■ What this task involves ■
Make an exact copy of the data below, leaving out every picture.

■ Information provided ■
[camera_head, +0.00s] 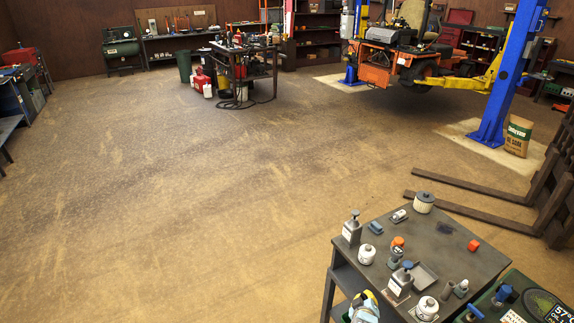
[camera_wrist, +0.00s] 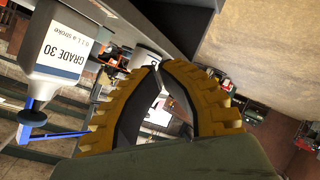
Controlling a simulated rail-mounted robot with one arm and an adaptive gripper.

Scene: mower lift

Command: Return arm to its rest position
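My gripper (camera_wrist: 158,68) shows in the wrist view as two yellow ribbed fingers with dark inner pads. The fingers curve inward and their tips appear to meet, with a gap between them lower down. Nothing is visibly held. A grey bottle (camera_wrist: 62,48) labelled "GRADE 30", with a blue pump head, is left of the fingers, apart from them. The picture there is turned upside down. I cannot clearly identify my arm or gripper in the head view. A yellow, white and blue shape (camera_head: 365,306) at its bottom edge is unclear.
A dark work cart (camera_head: 446,236) at lower right carries pump bottles (camera_head: 352,229), small jars and loose parts. A dark green panel (camera_head: 540,297) with a readout is beside it. Forks (camera_head: 475,187) lie behind. An orange mower (camera_head: 385,68) hangs between blue lift posts. The central floor is clear.

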■ Problem solution ■
[camera_head, +0.00s] 
[camera_wrist, +0.00s] 
Controlling a simulated rail-mounted robot with one arm and an adaptive gripper.

Scene: mower lift

Command: Return arm to its rest position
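My gripper (camera_wrist: 158,68) shows in the wrist view as two yellow ribbed fingers with dark inner pads. The fingers curve inward and their tips appear to meet, with a gap between them lower down. Nothing is visibly held. A grey bottle (camera_wrist: 62,48) labelled "GRADE 30", with a blue pump head, is left of the fingers, apart from them. The picture there is turned upside down. I cannot clearly identify my arm or gripper in the head view. A yellow, white and blue shape (camera_head: 365,306) at its bottom edge is unclear.
A dark work cart (camera_head: 446,236) at lower right carries pump bottles (camera_head: 352,229), small jars and loose parts. A dark green panel (camera_head: 540,297) with a readout is beside it. Forks (camera_head: 475,187) lie behind. An orange mower (camera_head: 385,68) hangs between blue lift posts. The central floor is clear.

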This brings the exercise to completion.